For the same group of eroded stratovolcanoes in this area, García et al. (1996) reported K-Ar whole rock ages for Cerro Copaquilla of 11.4±1.3, 12.7±0.1, 15.1±0.1 Ma. The latter age is identical to our Ar-Ar date and probably the most reliable age for this center. Our youngest age for a volcano to the West of the Western Cordillera comes from Cerro Marquez/Cerro Margarita giving a reliable amphibole Ar-Ar plateau age of 9.18±0.33 Ma (CMA-10). Wörner et al. (1988) dated two andesites from the Cerro Tejene shield andesite volcano on the westernmost Chilean Altiplano near Portezuelo Chapiquiña and reported two concordant K-Ar whole rock dates of 10.5±0.3 (LAU-102) and 10.5±0.4 (LAU-105).

Younger ages were obtained by K-Ar whole rock dating (Wörner et al., 1988) only from the Altiplano region: from Volcán Ajoya (AJA-177: 7.06±0.21) and Choquelimpe (CHO-098: 6.60±0.20 Ma) and from three biotites in tuffs from the Lauca Basin (LAU 91-071, LAU 91-116, LAU 91-117: 6.20±0.24 to 5.38±0.21 Ma). These latter samples were taken from tuff horizons that occur in the deepest parts of the basin' s sediment section (Kött et al., 1995). The horizons are well-sorted fine-grained layers of white and grey fallout ash with abundant biotite. Replicate measurements from the tuff samples gave conflicting results with deviations (considering uncertainties) of up to 0.25 Ma. This shows that dates on biotites from tuffs intercalated with sediments have to be interpreted with care.


A younger post-uplift ignimbrite on top of the Huaylas-Formation and intercalated into the upper part of the Lauca Formation (Kött et al., 1995) gave Ar-Ar sanidine ages of 2.72±0.01 Ma, 2.73±0.11 and 2.71±0.25 Ma from different localities on the Chilean altiplano near Alcerreca, from within the Lauca Basin and from occurrences near Copaquilla halfway down to the coast (ZAP-181, LAU 91-014, LAU 91-017). These ages are identical and similar to ignimbrites of the 'Pérez-Formation' which covers wide areas in western Bolivia (Marshall et al., 1992). The Lauca-Pérez ignimbrite also correlates to the Sencca ignimbrite of southern Perú. Concordant ages as well as field and geochemical correlations thus clearly indicate that this ignimbrite represents one eruptive and depositional event, although with two flow units. Recent paleomagnetic data (Tapia et al., 2000) also suggest that there exists only one single ignimbrite in northern Chile of this age (2.71 Ma).

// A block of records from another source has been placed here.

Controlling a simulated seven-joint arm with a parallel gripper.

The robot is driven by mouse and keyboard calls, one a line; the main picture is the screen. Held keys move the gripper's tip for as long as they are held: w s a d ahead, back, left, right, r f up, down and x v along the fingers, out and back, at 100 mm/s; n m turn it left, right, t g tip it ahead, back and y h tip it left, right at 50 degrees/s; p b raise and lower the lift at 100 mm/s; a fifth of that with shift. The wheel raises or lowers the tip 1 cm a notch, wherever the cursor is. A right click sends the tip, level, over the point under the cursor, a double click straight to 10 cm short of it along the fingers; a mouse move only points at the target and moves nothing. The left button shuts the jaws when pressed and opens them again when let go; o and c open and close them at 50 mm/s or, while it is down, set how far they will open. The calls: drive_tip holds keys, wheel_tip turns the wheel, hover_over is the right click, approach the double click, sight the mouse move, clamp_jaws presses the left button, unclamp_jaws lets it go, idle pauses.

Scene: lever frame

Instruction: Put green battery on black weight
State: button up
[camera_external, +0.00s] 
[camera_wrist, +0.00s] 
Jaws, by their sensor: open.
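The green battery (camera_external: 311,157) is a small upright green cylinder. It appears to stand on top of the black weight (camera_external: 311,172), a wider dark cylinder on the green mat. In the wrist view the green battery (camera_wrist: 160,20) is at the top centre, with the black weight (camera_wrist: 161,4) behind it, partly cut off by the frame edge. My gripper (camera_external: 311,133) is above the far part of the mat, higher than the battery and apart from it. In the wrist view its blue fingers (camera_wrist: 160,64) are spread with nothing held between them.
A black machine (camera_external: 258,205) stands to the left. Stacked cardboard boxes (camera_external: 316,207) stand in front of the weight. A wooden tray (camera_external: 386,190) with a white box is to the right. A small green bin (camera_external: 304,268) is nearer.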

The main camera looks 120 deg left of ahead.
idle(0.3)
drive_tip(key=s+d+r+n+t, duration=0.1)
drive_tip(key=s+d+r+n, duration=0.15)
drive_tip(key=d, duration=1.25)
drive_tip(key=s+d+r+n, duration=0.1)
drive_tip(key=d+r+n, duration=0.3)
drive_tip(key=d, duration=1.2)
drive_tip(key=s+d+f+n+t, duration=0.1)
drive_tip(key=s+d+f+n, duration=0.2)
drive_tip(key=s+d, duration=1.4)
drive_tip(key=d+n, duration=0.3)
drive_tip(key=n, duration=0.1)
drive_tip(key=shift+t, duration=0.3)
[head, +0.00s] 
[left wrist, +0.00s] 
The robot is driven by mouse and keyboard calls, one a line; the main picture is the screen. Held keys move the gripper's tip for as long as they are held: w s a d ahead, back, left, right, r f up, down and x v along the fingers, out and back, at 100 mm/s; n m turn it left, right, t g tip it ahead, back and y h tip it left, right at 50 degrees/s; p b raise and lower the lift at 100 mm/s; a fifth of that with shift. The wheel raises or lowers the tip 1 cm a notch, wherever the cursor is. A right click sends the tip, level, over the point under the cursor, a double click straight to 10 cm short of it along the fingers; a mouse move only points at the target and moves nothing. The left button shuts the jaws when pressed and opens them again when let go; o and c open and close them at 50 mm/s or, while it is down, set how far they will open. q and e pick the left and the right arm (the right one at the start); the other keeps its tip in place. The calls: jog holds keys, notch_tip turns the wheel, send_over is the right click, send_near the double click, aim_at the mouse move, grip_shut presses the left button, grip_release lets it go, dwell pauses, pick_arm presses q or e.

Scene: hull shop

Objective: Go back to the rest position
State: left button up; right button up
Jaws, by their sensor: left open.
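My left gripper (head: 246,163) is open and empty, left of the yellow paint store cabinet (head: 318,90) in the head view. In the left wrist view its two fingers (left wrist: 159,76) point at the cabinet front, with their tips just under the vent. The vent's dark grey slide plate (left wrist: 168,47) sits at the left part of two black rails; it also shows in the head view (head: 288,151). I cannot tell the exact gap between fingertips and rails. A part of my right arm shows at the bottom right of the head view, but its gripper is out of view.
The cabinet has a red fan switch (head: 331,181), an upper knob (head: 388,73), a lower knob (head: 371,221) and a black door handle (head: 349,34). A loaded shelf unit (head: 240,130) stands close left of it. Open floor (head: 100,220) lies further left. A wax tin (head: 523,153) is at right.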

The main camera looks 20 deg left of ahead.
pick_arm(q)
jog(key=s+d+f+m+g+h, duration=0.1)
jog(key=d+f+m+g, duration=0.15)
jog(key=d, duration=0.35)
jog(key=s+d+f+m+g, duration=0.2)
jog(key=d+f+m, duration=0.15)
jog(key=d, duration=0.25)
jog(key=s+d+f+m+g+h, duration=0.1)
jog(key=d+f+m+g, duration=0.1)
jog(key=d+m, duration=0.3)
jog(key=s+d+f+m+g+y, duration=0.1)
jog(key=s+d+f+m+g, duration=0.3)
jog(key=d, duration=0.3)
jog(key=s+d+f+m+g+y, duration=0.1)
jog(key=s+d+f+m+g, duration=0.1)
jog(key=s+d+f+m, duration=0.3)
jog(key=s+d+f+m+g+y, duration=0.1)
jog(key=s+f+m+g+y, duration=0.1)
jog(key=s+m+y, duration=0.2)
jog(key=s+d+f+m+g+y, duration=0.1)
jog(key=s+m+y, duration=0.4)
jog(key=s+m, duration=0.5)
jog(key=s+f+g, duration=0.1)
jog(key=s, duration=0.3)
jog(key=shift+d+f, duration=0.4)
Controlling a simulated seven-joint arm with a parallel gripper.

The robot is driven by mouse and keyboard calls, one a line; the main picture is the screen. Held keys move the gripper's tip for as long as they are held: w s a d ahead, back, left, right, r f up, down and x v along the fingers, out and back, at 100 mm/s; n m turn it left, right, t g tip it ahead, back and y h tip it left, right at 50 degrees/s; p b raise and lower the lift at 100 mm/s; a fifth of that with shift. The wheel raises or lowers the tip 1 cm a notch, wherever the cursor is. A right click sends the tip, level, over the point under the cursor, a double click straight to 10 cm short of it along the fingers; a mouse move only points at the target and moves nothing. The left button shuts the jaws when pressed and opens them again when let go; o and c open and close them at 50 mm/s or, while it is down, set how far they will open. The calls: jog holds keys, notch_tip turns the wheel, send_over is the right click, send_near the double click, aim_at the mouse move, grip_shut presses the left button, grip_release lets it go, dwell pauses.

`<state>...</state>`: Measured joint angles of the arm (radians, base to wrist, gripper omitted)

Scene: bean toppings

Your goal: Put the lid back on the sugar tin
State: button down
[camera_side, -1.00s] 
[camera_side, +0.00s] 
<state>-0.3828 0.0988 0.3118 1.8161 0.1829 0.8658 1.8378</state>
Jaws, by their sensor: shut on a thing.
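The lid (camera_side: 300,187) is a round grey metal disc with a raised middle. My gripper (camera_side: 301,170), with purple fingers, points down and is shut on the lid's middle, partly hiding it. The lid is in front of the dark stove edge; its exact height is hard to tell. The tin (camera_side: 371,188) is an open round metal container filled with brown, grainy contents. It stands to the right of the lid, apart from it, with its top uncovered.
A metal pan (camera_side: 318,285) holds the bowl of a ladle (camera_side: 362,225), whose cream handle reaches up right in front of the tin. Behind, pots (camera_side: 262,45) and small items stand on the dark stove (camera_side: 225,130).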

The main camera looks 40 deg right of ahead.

Four additional K-Ar mineral dates on the same ignimbrite range from 2.01±0.32 to 2.88±0.13 Ma (LAB 16/32, LAB 19/30, LAB 6/39). This again shows that K-Ar ages on biotite from such young rocks are not reliable and not useful for high-resolution stratigraphic correlation. Biotite oxidation in ignimbrites may result in younger ages due to Ar-loss, whereas contamination by xenocrystic biotite in the pyroclastic rocks could yield mixed older ages.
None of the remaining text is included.